== RECORDS FOR THE TASK ==

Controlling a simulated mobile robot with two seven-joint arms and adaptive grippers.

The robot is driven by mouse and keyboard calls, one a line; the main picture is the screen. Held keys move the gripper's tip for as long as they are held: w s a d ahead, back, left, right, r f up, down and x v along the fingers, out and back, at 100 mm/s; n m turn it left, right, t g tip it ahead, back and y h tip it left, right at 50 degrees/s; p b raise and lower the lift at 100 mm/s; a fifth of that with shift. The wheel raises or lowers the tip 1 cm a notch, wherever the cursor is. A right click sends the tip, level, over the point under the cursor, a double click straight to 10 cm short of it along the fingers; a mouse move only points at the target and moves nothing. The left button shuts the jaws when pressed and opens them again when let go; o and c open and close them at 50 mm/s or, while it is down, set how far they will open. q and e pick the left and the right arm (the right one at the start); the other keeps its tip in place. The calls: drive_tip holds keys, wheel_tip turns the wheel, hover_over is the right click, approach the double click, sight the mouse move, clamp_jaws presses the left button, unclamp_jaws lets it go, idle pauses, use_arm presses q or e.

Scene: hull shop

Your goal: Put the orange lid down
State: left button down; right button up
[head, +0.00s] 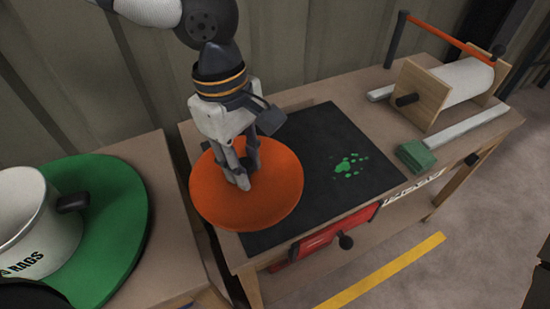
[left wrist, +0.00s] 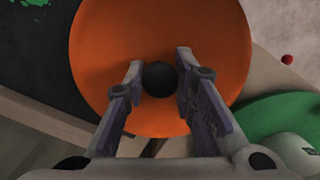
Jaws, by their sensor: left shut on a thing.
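The orange lid (head: 268,192) is a round disc over the left part of the black mat on the workbench. Its left side reaches past the mat's edge. In the left wrist view the lid (left wrist: 120,50) fills the middle, with a black knob (left wrist: 159,79) at its centre. My left gripper (head: 243,172) points down and is shut on the knob; its fingers also show in the left wrist view (left wrist: 158,85) on both sides of the knob. I cannot tell whether the lid touches the mat. My right gripper is not in view.
The black mat (head: 325,135) has green paint splats (head: 350,165) on its bare right part. A green block (head: 415,156) and a roll stand (head: 455,88) are at the right. A green disc (head: 120,215) with a white RAGS pot (head: 35,225) is at the left. A red drawer (head: 325,238) is below.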

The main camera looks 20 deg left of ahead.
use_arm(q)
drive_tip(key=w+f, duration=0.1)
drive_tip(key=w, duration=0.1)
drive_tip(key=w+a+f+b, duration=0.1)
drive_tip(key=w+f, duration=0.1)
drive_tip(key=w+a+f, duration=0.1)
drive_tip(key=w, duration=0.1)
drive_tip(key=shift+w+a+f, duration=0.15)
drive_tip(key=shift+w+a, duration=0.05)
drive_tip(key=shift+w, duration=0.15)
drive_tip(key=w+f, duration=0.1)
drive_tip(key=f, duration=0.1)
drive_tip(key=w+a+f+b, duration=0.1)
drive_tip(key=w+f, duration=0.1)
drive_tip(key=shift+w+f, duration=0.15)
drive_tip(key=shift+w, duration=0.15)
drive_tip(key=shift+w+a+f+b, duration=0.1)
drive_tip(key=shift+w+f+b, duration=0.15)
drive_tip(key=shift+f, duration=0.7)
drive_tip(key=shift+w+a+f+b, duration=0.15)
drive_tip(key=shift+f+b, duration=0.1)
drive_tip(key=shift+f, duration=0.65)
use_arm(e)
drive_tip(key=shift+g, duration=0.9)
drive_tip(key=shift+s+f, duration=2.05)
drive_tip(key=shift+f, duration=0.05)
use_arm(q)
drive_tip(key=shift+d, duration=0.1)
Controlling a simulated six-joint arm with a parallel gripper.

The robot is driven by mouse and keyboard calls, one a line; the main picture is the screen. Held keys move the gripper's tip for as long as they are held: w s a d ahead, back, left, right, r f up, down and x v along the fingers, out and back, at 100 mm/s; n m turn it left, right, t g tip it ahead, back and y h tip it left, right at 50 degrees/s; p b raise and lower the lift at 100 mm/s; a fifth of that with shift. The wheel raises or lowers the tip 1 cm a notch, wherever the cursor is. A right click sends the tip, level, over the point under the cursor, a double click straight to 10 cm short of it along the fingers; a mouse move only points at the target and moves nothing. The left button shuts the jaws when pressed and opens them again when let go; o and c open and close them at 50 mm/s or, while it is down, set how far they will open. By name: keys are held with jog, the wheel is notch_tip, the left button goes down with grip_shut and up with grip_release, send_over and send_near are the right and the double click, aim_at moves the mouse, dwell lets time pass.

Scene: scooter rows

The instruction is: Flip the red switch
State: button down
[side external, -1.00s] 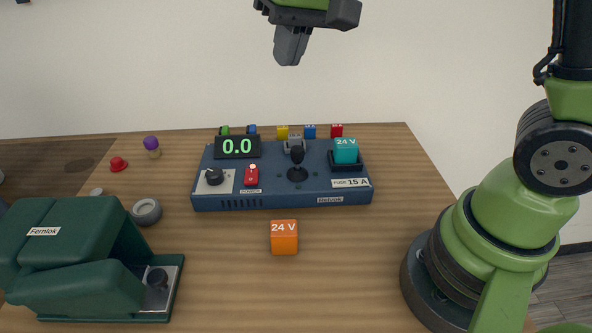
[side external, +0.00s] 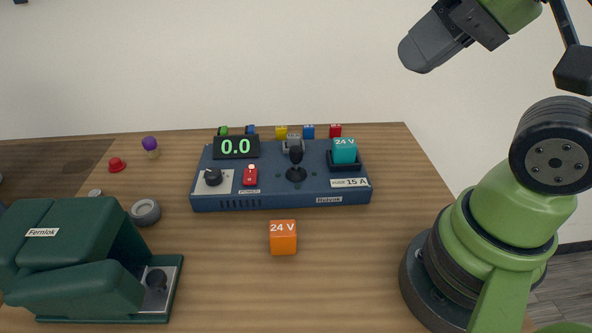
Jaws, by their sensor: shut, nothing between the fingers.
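The red switch (side external: 250,176) sits on the front left of the blue control panel (side external: 270,202), above a small "POWER" label. A display (side external: 236,147) behind the switch reads 0.0 in green. My gripper (side external: 419,58) is shut and empty, high up at the right, well away from the panel. It is tilted, with its fingers pointing down and left.
A teal 24 V block (side external: 344,151) sits in a socket on the panel's right. An orange 24 V block (side external: 283,238) lies in front. A dark green machine (side external: 80,255) stands at the front left. Small coloured pieces lie behind the panel.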

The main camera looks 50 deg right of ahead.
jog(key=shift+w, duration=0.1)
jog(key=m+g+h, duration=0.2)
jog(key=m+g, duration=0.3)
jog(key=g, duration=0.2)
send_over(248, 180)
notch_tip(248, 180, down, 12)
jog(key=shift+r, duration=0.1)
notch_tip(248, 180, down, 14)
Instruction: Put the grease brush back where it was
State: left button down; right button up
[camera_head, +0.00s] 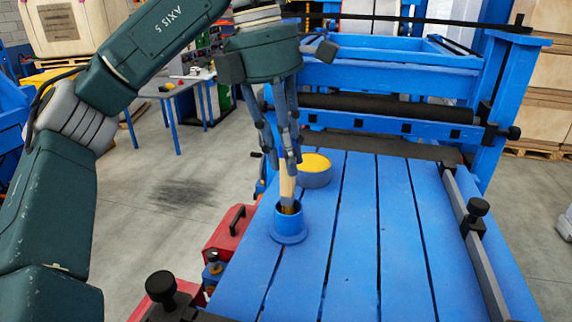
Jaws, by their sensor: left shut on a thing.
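My left gripper (289,160) comes down from the upper left and is shut on the upright wooden handle of the grease brush (287,188). The dark lower end of the brush is at the mouth of a blue flanged cup (290,224) on the slatted blue table. How deep the brush sits in the cup is hard to tell. My right gripper is not in view.
The blue slatted table (400,250) is clear to the right, up to a metal rail (470,225). A black roller (370,107) and blue frame stand behind. A red toolbox (230,231) is at the left edge.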

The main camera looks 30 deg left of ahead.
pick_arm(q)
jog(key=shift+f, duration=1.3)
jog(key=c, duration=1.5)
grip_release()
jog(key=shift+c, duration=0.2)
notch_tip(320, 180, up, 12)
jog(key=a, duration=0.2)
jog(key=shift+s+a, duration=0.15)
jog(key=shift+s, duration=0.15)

===

Extract the stretch of lines that begins at the line with "[side external, -1.00s]" and ends at the line with "[camera_head, +0.00s]", inclusive. Omit every picture.

§ **RESULT FOR THIS TASK**:
[side external, -1.00s] 
[side external, +0.00s] 
Jaws, by their sensor: shut, nothing between the fingers.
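The red switch (side external: 250,176) sits on the front left of the blue control panel (side external: 270,202), above a small "POWER" label. A display (side external: 236,147) behind the switch reads 0.0 in green. My gripper (side external: 419,58) is shut and empty, high up at the right, well away from the panel. It is tilted, with its fingers pointing down and left.
A teal 24 V block (side external: 344,151) sits in a socket on the panel's right. An orange 24 V block (side external: 283,238) lies in front. A dark green machine (side external: 80,255) stands at the front left. Small coloured pieces lie behind the panel.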

The main camera looks 50 deg right of ahead.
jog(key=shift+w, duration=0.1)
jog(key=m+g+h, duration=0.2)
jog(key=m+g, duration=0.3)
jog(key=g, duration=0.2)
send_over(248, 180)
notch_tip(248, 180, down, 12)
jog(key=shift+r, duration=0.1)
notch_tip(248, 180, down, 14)
Instruction: Put the grease brush back where it was
State: left button down; right button up
[camera_head, +0.00s] 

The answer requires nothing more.